To implement the whole algorithm, I built a class inherited from Computation:
class TwoFFTForPriceOfOne(Computation):
def __init__(self, x, y, nrows_pad=1024, ncols_pad=2048):
# only for 2D inputs
assert x.ndim == 2
# ensure input images are real ones
assert( not reikna.cluda.dtypes.is_complex(x.dtype) and not
reikna.cluda.dtypes.is_complex(x.dtype))
# array type
float_type = Type(np.float32, x.shape)
cplx_type_zp = Type(complex_for(x.dtype), (nrows_pad, ncols_pad))
# input of to_complex_trf is the output of zero_pad
zero_pad_x = zero_padding(x, nrows_zp=nrows_pad, ncols_zp=ncols_pad)

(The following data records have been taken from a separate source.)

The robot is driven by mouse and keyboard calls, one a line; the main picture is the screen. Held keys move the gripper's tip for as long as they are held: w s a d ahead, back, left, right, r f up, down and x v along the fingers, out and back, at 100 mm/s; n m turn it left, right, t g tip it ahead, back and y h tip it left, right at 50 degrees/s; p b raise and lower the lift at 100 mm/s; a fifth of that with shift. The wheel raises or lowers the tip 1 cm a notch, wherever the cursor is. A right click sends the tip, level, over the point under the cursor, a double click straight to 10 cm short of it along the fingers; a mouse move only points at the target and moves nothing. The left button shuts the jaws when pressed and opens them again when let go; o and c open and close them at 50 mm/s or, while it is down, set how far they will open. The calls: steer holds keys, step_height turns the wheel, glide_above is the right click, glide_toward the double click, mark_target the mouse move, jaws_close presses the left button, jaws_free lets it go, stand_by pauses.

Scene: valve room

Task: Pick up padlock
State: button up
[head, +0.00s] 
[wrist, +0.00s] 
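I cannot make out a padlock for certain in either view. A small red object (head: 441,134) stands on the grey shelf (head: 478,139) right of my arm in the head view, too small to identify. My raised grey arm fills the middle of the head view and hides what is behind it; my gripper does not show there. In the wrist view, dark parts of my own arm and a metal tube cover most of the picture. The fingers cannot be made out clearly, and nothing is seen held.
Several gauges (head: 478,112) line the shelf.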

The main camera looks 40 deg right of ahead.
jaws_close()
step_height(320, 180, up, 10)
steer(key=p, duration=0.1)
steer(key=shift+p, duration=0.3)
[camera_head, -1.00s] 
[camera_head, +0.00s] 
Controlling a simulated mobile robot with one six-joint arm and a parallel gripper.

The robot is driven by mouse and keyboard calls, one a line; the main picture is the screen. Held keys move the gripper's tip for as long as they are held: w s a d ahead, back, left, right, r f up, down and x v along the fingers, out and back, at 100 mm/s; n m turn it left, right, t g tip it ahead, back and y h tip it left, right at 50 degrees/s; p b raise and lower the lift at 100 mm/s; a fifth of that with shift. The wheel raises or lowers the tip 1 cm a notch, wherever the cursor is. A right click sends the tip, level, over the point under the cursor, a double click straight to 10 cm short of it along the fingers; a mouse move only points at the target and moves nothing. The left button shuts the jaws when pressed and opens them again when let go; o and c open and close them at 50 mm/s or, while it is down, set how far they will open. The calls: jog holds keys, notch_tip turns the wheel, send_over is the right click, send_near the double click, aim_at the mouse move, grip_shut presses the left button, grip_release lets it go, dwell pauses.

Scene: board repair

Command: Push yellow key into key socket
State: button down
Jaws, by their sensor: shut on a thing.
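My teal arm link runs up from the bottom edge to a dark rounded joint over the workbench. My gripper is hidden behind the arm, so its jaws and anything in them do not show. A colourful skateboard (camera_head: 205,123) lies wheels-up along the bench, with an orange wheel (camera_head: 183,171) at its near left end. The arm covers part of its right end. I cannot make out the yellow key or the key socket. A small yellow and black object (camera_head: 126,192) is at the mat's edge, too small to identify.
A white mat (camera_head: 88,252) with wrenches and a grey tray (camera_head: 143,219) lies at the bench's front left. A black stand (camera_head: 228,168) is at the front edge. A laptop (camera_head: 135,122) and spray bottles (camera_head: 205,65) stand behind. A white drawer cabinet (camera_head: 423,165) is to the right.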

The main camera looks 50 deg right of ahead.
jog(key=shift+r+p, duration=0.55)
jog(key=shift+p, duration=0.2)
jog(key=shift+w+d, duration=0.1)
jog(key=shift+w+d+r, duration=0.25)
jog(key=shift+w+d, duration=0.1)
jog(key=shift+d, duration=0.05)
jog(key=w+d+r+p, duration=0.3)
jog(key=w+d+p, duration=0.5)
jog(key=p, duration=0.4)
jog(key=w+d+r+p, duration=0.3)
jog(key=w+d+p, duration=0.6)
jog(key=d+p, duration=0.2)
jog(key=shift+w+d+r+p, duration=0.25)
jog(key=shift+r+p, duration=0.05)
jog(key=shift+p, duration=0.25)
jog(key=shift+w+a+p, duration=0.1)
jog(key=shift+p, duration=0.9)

zero_pad_y = zero_padding(y, nrows_zp=nrows_pad, ncols_zp=ncols_pad)
# 2 real --> 1 complex
to_complex_trf = combine_complex(cplx_type_zp)
# FFT
fft = cudaFFT.FFT(cplx_type_zp)
# FFT input is the output of to_complex_trf
fft.parameter.input.connect(to_complex_trf, to_complex_trf.output,
input_real=to_complex_trf.real,
input_imag=to_complex_trf.imag)
# connects both padding blocks
fft.parameter.input_real.connect(zero_pad_x, zero_pad_x.output,
input1=zero_pad_x.input)
fft.parameter.input_imag.connect(zero_pad_y, zero_pad_y.output,
input2=zero_pad_y.input)
self._fft = fft
Computation.__init__(self,
[Parameter('output1', Annotation(cplx_type_zp, 'o')),
Parameter('input1', Annotation(float_type, 'i')),
Parameter('input2', Annotation(float_type, 'i')),
])
def _build_plan(self, plan_factory, device_params, output1,
input1, input2):
print(self._fft.signature.parameters)
plan = plan_factory()
plan.computation_call(self._fft, output1, input1, input2)
return plan
if __name__ == '__main__':
plt.close('all')
plt.ion()
nrows_pad = 1024
ncols_pad = 2048
# inputs
in1 = misc.lena().astype(np.float32)
in2 = misc.lena().astype(np.float32)
api = cluda.cuda_api()
thr = api.Thread.create()
# send inputs to GPU device
in1_device = thr.to_device(in1)
in2_device = thr.to_device(in2)
out1_device_pad = thr.array(shape=(nrows_pad, ncols_pad),
dtype=complex_for(in1.dtype))
out2_device_pad = thr.array(shape=(nrows_pad, ncols_pad),
dtype=complex_for(in1.dtype))
# inputs should NOT be complex
comp = TwoFFTForPriceOfOne(in1, in2, nrows_pad=nrows_pad,
ncols_pad=ncols_pad)
comp_c = comp.compile(thr)
print(comp_c.signature.parameters)
comp_c(input1=in1_device, input2=in2_device,
output1=out1_device_pad)
# CPU
res = np.fft.fft2(in1 + 1j * in2, (nrows_pad, ncols_pad))
fig, (ax1, ax2) = plt.subplots(1, 2, sharex=True, sharey=True)
ax1.imshow(np.absolute(res))
ax2.imshow(np.absolute(out1_device_pad.get()))
thr.release()
If I remove the zero-padding blocks within the Computation (i.e. only combining the two inputs as a complex array and then computing the FFT, it yields the same result as a Numpy implementation. However, it seems that the zero-padding Transformation (which is OK is used on its own) is not correctly connected within the constructor of TwoFFTForPriceOfOne.
Indeed, I get no error but the output result significantly differ from the Numpy one.
If I compute the inverse FFT of the Reikna output (using Numpy), it seems that the rows are concatenated on the first row.
res = np.fft.fft2(in1 + 1j * in2, (nrows_pad, ncols_pad))
fig, (ax1, ax2) = plt.subplots(1, 2, sharex=True, sharey=True)
ax1.imshow(np.real(np.fft.ifft2(res)))
ax2.imshow(np.real(np.fft.ifft2(out1_device_pad.get())))
However, I do not know what the difference between directly calling CUDA/OpenCL built-in stuff (get_global_id / threadIdx,...) and calling Reikna built-in variable (${idxs})?